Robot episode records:
○ ○ ○ ○ ○ ○ ○

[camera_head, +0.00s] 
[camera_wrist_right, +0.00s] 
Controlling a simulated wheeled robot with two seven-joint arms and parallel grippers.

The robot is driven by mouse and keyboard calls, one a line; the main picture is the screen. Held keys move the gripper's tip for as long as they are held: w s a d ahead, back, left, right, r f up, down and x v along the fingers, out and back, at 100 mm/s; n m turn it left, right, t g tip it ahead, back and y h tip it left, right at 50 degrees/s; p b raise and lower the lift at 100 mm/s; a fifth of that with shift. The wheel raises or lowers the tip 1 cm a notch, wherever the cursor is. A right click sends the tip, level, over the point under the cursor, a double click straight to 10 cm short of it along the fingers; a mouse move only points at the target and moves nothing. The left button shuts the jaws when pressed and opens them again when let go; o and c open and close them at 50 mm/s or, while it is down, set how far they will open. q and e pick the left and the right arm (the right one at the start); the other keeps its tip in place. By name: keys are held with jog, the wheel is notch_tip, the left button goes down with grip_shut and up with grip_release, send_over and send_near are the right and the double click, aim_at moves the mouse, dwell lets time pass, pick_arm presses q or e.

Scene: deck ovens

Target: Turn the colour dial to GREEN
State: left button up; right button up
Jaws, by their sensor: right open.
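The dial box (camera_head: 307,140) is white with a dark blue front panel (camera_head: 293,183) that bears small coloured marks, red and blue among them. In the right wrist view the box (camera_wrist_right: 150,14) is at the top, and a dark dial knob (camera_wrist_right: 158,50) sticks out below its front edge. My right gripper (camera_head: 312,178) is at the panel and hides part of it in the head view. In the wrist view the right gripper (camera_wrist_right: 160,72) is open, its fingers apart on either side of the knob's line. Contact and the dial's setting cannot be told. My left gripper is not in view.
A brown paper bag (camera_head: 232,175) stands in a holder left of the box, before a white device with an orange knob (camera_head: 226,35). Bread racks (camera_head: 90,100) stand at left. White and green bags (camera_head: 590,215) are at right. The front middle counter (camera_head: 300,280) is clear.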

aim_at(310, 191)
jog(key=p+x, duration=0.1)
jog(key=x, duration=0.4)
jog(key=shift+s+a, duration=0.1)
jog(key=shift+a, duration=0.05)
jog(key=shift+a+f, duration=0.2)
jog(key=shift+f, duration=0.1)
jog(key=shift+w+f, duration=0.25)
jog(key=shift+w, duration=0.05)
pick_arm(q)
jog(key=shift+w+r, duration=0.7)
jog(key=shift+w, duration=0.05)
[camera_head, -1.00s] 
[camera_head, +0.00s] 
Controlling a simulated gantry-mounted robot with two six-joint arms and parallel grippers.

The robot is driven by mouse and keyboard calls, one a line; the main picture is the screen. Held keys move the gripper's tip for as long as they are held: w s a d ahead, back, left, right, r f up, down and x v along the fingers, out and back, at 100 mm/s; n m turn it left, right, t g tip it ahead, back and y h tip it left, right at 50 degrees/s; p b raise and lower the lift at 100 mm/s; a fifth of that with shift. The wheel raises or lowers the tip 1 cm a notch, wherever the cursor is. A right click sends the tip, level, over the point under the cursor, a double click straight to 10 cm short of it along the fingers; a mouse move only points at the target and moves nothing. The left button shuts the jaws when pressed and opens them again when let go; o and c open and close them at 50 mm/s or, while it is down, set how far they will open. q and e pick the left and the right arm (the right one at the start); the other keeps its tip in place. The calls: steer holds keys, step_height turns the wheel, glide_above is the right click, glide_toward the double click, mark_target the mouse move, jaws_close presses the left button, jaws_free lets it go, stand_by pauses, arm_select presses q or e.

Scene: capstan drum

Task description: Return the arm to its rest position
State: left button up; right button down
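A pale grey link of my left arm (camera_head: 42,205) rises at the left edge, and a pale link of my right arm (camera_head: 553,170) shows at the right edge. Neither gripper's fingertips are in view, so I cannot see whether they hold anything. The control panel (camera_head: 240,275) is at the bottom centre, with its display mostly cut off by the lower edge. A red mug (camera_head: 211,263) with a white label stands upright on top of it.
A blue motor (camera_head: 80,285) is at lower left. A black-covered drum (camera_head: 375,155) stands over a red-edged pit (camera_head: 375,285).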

○ ○ ○ ○ ○ ○ ○

Exercise goal:
Pick out every line of the listing containing the word "grippers", and show those lines.

Response to the task:
Controlling a simulated wheeled robot with two seven-joint arms and parallel grippers.
Controlling a simulated gantry-mounted robot with two six-joint arms and parallel grippers.

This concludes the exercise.